5. The Nebraska State Bar Association should create a section to address race and ethnicity in the law. Among other activities, this section should develop, maintain, and disseminate a voluntary directory of practicing minority lawyers. These should note the lawyers’ location, area of practice, and career goals, to facilitate the lateral hiring of minority lawyers. In addition, this section should develop, maintain, and disseminate a voluntary directory of corporations that retain minority law firms or minority lawyers at majority-owned law firms to handle legal matters for the corporation.

6. The Nebraska State Bar Association should encourage the further development of mentoring programs for lawyers.

7. The Nebraska State Bar Association should consider recommending equal employment opportunity policies for all lawyers in Nebraska.

8. Nebraska court clerks or court administrators should collect and maintain court appointment records delineated by the type of appointment, race and ethnicity of the lawyer or appointed party, and the judge who made the appointment. This data should be reported to the Supreme Court on a periodic basis.

Judicial Selection Process

1. Judicial nominating commissions and the governor should take proactive steps to ensure a state judiciary that is reflective of the communities it serves.

2. The Nebraska Supreme Court and the Nebraska State Bar Association should encourage diversity on the judicial nominating commissions and require that records be kept of the race and ethnicity of commission members.

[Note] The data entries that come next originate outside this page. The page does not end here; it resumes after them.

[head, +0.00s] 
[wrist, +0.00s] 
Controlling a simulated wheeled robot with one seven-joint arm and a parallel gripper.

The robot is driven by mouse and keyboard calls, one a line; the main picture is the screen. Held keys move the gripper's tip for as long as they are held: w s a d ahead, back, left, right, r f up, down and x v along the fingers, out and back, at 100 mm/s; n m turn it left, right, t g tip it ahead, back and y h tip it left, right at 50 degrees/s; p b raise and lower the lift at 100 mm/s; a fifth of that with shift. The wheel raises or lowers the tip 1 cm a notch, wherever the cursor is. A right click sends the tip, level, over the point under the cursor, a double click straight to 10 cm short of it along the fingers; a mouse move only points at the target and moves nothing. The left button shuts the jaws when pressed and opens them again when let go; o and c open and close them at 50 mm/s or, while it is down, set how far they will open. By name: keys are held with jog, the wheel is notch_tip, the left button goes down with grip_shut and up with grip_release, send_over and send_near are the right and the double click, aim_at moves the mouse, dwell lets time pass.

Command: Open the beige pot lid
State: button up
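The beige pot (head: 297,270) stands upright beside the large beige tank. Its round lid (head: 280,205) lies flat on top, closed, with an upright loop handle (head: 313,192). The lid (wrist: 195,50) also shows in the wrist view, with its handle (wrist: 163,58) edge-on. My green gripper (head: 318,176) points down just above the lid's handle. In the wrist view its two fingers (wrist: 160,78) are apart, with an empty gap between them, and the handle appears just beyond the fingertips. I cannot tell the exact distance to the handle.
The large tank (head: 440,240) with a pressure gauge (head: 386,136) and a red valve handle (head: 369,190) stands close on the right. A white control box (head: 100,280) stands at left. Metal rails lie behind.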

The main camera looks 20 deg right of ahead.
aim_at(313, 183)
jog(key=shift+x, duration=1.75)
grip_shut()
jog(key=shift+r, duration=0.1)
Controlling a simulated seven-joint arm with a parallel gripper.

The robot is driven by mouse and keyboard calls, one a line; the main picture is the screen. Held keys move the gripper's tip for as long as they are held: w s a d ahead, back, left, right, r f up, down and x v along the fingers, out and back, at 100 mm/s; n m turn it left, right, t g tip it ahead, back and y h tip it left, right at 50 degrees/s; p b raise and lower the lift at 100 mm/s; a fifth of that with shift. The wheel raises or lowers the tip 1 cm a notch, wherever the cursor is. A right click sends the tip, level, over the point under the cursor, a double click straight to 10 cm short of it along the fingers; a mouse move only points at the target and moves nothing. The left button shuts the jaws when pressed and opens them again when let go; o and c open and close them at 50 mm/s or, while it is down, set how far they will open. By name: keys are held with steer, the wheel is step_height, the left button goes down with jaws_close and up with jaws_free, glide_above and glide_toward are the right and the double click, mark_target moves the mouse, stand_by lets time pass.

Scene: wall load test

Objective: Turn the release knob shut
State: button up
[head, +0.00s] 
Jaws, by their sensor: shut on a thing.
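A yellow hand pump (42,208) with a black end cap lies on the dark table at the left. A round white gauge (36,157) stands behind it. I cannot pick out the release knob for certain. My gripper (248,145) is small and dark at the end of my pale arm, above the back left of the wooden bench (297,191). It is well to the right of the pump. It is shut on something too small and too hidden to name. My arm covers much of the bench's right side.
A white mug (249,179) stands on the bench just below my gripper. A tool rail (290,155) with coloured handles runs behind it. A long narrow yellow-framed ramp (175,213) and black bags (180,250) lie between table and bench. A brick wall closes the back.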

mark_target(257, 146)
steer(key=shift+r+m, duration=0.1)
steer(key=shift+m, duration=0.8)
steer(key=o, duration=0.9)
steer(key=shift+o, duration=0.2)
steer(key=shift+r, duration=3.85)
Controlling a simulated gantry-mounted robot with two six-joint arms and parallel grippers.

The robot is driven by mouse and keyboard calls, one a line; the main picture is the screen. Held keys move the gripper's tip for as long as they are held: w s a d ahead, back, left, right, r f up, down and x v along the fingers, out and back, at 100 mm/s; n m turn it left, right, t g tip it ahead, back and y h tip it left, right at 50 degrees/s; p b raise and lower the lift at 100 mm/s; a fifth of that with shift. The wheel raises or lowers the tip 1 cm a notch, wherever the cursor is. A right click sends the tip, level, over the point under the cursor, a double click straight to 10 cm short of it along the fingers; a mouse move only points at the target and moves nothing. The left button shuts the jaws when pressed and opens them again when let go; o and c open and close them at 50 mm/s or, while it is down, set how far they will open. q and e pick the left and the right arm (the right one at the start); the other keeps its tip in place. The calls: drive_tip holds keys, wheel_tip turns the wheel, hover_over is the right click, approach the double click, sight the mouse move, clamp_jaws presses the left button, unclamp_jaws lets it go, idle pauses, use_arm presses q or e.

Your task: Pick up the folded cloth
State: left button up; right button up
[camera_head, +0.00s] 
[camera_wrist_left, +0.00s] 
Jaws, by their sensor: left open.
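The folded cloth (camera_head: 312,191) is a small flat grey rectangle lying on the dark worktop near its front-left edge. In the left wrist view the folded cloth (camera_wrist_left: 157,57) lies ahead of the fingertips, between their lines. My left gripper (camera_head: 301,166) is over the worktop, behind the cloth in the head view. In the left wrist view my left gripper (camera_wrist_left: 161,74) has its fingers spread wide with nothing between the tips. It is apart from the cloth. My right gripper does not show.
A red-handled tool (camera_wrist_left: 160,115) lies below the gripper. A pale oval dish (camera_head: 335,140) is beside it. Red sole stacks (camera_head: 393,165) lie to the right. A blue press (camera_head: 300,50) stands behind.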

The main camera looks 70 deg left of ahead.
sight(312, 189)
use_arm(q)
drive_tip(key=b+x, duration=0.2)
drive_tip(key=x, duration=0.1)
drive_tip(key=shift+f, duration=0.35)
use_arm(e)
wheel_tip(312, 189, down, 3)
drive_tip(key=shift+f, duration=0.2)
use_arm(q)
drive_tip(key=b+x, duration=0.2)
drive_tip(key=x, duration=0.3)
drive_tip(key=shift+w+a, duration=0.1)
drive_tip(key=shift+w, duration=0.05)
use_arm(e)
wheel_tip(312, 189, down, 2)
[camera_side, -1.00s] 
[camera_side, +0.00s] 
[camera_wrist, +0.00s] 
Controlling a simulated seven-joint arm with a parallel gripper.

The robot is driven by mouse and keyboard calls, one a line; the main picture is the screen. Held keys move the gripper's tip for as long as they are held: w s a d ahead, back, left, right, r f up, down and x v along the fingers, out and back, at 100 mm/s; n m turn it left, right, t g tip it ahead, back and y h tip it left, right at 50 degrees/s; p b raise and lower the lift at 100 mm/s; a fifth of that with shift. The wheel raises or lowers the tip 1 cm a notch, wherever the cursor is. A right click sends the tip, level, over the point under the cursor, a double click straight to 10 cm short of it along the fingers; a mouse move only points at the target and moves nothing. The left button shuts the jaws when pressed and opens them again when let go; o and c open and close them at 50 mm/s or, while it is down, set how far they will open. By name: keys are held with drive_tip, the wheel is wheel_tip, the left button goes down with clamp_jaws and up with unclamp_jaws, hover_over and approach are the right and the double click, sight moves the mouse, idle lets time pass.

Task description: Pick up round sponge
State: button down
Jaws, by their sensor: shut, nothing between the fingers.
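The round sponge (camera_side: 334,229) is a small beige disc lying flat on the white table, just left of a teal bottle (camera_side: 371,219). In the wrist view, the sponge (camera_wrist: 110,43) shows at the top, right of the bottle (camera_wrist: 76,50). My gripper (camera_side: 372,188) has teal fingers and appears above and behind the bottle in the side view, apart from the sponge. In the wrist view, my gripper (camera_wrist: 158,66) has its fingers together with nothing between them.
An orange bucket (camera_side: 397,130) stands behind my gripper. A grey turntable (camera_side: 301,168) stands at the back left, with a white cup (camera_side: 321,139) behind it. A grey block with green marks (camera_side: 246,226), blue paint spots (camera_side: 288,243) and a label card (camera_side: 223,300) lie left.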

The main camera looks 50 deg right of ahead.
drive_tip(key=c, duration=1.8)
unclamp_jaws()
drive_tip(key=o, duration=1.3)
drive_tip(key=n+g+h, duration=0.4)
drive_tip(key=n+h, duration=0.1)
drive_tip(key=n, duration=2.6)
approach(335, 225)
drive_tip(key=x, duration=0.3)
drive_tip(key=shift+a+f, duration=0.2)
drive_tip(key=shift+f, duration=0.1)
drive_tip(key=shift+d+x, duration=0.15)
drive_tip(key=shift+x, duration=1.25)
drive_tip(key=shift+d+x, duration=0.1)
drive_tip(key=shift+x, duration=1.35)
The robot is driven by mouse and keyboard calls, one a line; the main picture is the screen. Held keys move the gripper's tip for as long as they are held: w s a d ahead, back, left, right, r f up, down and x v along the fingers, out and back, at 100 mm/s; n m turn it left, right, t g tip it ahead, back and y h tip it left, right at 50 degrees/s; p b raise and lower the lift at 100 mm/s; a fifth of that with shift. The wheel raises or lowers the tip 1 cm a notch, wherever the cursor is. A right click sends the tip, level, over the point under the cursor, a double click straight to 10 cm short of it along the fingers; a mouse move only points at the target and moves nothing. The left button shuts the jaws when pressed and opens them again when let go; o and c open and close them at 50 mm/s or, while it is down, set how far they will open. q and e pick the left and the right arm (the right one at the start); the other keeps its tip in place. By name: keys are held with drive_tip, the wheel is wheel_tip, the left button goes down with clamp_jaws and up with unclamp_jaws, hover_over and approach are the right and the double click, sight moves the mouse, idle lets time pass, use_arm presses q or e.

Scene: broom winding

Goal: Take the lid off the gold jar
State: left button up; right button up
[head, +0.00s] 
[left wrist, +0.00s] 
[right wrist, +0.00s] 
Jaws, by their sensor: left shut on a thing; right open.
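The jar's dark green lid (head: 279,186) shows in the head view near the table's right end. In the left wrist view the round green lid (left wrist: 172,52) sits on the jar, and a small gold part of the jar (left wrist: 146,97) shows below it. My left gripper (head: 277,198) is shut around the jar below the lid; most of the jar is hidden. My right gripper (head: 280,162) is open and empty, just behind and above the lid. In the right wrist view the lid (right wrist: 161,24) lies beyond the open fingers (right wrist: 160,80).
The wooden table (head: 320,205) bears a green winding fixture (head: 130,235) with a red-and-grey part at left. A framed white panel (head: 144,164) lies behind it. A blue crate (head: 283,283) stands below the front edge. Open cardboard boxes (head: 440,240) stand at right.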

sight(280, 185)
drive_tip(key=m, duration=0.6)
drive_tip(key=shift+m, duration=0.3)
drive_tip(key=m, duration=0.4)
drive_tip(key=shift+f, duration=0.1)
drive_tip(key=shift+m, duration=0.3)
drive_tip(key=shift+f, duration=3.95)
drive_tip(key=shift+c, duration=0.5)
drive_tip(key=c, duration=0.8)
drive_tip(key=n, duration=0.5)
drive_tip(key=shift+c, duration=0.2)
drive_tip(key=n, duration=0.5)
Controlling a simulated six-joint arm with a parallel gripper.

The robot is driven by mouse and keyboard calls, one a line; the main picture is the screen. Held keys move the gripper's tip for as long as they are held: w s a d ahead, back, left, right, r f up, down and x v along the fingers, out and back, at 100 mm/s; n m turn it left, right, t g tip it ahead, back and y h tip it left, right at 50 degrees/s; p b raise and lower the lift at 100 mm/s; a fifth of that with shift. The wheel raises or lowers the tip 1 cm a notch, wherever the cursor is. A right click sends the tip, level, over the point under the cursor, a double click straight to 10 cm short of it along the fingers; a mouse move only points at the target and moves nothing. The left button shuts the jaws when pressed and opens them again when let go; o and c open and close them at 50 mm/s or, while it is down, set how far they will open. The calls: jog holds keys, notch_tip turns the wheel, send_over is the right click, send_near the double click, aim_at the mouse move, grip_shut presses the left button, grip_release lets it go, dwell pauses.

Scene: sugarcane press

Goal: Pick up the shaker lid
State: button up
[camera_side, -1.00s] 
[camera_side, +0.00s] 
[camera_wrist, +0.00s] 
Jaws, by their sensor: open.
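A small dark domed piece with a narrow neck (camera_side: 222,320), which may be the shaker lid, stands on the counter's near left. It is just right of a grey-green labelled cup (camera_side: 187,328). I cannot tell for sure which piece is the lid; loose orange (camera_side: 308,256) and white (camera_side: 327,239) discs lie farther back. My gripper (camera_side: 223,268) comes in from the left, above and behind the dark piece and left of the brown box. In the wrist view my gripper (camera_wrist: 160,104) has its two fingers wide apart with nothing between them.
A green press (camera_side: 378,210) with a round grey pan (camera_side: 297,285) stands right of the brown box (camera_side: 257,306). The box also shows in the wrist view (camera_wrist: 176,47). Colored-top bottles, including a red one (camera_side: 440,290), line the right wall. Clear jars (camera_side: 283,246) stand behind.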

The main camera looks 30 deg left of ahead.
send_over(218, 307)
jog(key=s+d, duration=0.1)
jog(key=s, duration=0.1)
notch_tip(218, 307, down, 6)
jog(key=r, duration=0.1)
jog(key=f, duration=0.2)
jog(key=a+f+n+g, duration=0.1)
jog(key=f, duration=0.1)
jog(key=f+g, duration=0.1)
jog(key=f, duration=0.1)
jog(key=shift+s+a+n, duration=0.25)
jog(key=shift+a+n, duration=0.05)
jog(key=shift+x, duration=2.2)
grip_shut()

3. The Supreme Court and the Nebraska State Bar Association should develop and administer training to improve multicultural competence and recognition of differences for those lawyers and laypersons who serve on judicial nominating commissions.

4. The governor should consider factors such as race and ethnicity when making appointments to the judicial nominating commissions.

5. The Nebraska State Bar Association, the judicial nominating commissioners, and community legal organizations and leaders should strive to identify, encourage and support qualified minority judicial applicants.